BT chief executive Ian Livingston yesterday apologised to shareholders after the company cut its final dividend payout by almost 90% to tackle spiralling pension costs, high debt and problems at a key division.
BT chief executive Ian Livingston yesterday apologised to shareholders after the company cut its final dividend payout by almost 90% to tackle spiralling pension costs, high debt and problems at a key division.
Livingston, who is also a director of Celtic Football Club, yesterday confirmed BT is seeking to shed another 15,000 roles, after having axed the same number of permanent and agency workers last year as profits plummeted.
The company posted a £1.3bn loss for the first three months of 2009, taking it to a £134m loss for its financial year to the end of March.
Its shares closed down 6p or 6.4% for the day at 88.4p The company swallowed £1.3bn of charges after a review of the value of contracts taking on by BT Global Services, which supplies information technology services to multi-national companies, and took another £280m charge in restructuring, largely redundancy, costs.
It warned that the division would face further restructuring charges of £420m in the next two years.
In a blow to its 1.1m shareholders, including many small investors holding the stock for income, it is to pay a final dividend of just 1.1p, compared to 10.4p for 2008.
This gives investors in the company, which was privatised in 1984, a full-year pay-out of 6.5p down from 15.8p last year.
But it saves the company more than £700m.
Chairman Sir Michael Rake said: "We are all extremely unhappy. The best we can do for all shareholders is fix it quickly and grow the dividend again from a sustainable basis."
Livingston said: "We are certainly not the only company cutting its dividend. We are still among the higher yielding in the FTSE. I apologise to shareholders. It has been a very difficult year."
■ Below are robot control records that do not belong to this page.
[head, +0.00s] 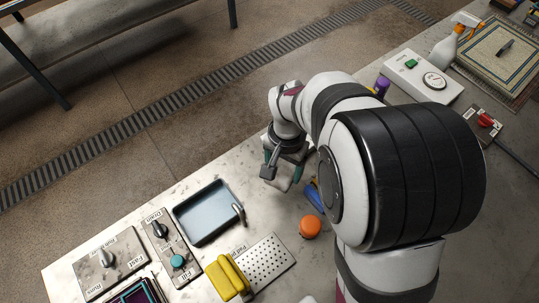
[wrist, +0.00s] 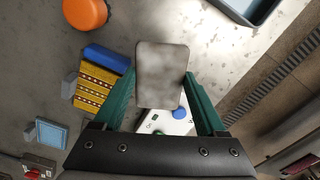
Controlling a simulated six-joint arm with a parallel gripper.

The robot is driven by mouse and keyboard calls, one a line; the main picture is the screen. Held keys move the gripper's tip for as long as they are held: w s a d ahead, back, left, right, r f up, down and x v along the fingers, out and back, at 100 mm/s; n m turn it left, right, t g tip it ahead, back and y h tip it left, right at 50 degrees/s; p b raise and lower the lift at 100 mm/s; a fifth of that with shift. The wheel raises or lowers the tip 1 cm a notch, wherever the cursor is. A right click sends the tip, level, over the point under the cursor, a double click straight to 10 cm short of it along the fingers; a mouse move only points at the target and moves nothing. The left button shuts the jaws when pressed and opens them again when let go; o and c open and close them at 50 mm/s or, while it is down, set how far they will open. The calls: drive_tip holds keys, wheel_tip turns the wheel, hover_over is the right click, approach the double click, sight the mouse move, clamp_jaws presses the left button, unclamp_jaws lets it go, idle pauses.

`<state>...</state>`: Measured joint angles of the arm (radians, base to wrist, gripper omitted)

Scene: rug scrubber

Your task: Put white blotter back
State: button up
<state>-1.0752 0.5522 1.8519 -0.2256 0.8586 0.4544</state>
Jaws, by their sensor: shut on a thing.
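My gripper (wrist: 160,78) is shut on a pale grey-white rectangular pad, which looks like the white blotter (wrist: 162,62), held between its two green fingers. In the head view my gripper (head: 281,172) is to the right of the blue-grey tray, and the white blotter (head: 282,184) shows below it, partly hidden by the gripper. Whether the blotter touches the table is not clear. A perforated metal plate (head: 270,262) with printed lettering lies at the front, with a yellow pad (head: 228,278) at its left and bare holes to the right.
The shallow tray (head: 205,212) stands left of my gripper. An orange round thing (head: 310,227) and a blue block (head: 314,197) lie nearby. Knob boxes (head: 108,262) fill the left front. A white gauge box (head: 423,78) and spray bottle (head: 447,48) stand far right.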

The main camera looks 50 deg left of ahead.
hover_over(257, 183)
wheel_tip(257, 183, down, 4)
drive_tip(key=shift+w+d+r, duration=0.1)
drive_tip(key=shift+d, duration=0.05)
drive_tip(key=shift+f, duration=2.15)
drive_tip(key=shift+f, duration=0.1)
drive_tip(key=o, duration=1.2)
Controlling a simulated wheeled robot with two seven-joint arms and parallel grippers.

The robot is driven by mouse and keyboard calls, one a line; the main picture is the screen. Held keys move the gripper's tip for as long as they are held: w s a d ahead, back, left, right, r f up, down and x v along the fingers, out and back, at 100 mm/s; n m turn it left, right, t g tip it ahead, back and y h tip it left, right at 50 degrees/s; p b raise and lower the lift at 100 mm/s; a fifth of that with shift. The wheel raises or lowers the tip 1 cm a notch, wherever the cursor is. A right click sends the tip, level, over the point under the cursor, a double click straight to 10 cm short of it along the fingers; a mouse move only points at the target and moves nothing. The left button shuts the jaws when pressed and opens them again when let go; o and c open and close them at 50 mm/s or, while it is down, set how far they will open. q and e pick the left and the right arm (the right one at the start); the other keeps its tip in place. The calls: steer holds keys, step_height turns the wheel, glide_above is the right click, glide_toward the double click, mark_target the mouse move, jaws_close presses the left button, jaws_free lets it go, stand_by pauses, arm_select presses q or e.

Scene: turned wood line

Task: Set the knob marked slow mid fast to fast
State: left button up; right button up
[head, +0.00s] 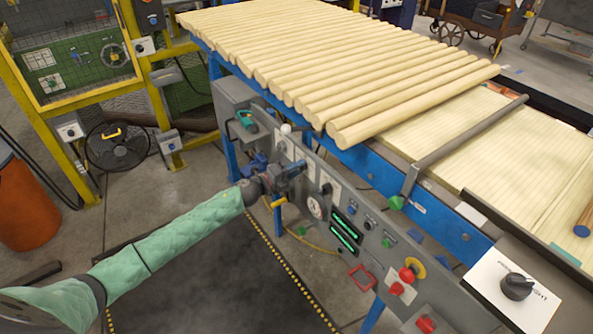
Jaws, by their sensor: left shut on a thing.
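My left gripper (290,172) is at the upper left part of the grey control panel (335,247), in front of its white label plates. It is shut on a small control there, apparently a knob; its fingers hide that control and its pointer. A dark knob (327,189) on a white plate sits just right of the gripper. A larger black knob (516,286) stands on a white plate at the lower right. The markings are too small to read, so I cannot tell which knob says slow mid fast. My right gripper is out of view.
The panel also holds a round gauge (314,207), green displays (344,231), a red mushroom button (407,274) and other switches. A conveyor of wooden rods (340,65) runs behind it. A grey bar (465,135) crosses the conveyor. Open floor lies left of the panel.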

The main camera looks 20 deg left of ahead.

The company's problems stem from the global services division which caters mainly to large multinational companies which BT had hoped would spearhead its growth in coming years.
Some 85% of the management has been axed since problems started emerging at the division last year and the company is seeking massive cuts in supplier rates and headcount to bring costs under control.
Livingston avoided suggestions that the company might seek to offload the division.
"Had what should have been delivered been delivered, we would be looking at a very different position," he said. "While the assumptions were not unreasonable, the delivery was not good enough. The cost base was too high."
But BT denied that Livingston, who has held the top job for less than a year, held responsibility for the division's problems, having had an overseer role as finance director of the group for three years until 2005.
Tony Chanmugam, who became finance director in December when predecessor Hanif Lalani was shifted to sort out the problems in global services, said: "These are not issues relating to when Ian was CFO.
"These issues have come about because of poor management practices, changes in the economic environment that have taken place in the past few years."
Livingston is under pressure financing the company's giant pension scheme. It said yesterday it would pay £525m per year into the scheme for the next three year, almost double the current payments.
But it was unable to confirm the pension deficit after the Pensions Regulator told the company it wanted to scrutinise its assumptions and valuations.
Analysts are speculating that the deficit could have ballooned to as much as £8bn, from £3.4bn at its last actuarial review three years ago.
At the same time the board is keen for BT to cut its debt, which totals £10.4bn, up 10% on last year.
Rake said: "I believe very strongly the debt level is too high."
Livingston said: "We will do our best to avoid compulsory redundancies."
He said the company is trying to place existing workers in other roles within the company and has cut back on hires.